INFORMATION SUPPLIED:
----------------

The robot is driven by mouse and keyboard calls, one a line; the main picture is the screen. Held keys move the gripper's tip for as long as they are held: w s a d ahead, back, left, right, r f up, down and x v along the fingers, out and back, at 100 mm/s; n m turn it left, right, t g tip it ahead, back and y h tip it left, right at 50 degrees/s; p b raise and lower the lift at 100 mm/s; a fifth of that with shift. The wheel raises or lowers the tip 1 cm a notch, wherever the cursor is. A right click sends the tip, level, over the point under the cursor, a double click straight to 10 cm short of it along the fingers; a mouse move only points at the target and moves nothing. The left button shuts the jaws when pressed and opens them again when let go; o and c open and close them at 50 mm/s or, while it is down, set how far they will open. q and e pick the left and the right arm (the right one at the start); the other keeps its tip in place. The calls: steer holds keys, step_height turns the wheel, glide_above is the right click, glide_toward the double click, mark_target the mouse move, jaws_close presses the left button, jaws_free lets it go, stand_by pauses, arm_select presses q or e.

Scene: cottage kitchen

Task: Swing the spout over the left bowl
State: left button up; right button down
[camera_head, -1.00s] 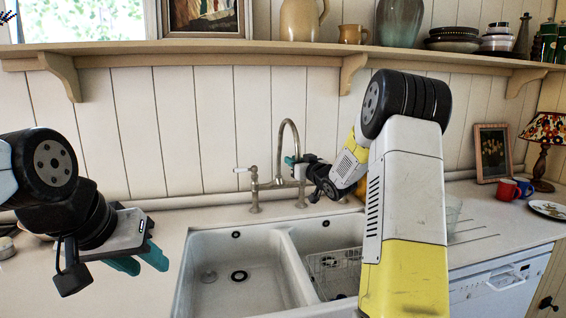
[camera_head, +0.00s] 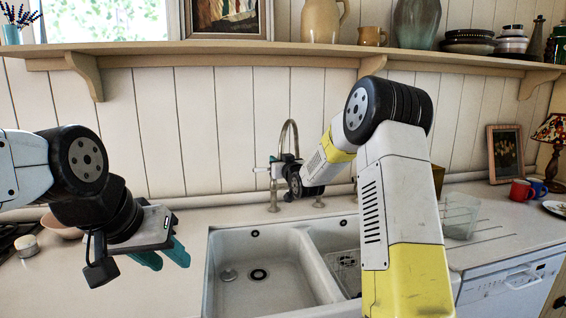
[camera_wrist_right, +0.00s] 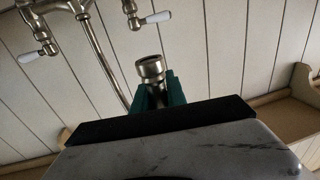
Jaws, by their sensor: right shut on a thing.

----------------

YOUR INSTRUCTIONS: Find each line holding the string "down" and copy it out.

COMPLETE OUTPUT:
The robot is driven by mouse and keyboard calls, one a line; the main picture is the screen. Held keys move the gripper's tip for as long as they are held: w s a d ahead, back, left, right, r f up, down and x v along the fingers, out and back, at 100 mm/s; n m turn it left, right, t g tip it ahead, back and y h tip it left, right at 50 degrees/s; p b raise and lower the lift at 100 mm/s; a fifth of that with shift. The wheel raises or lowers the tip 1 cm a notch, wherever the cursor is. A right click sends the tip, level, over the point under the cursor, a double click straight to 10 cm short of it along the fingers; a mouse move only points at the target and moves nothing. The left button shuts the jaws when pressed and opens them again when let go; o and c open and close them at 50 mm/s or, while it is down, set how far they will open. q and e pick the left and the right arm (the right one at the start); the other keeps its tip in place. The calls: steer holds keys, step_height turns the wheel, glide_above is the right click, glide_toward the double click, mark_target the mouse move, jaws_close presses the left button, jaws_free lets it go, stand_by pauses, arm_select presses q or e.
State: left button up; right button down

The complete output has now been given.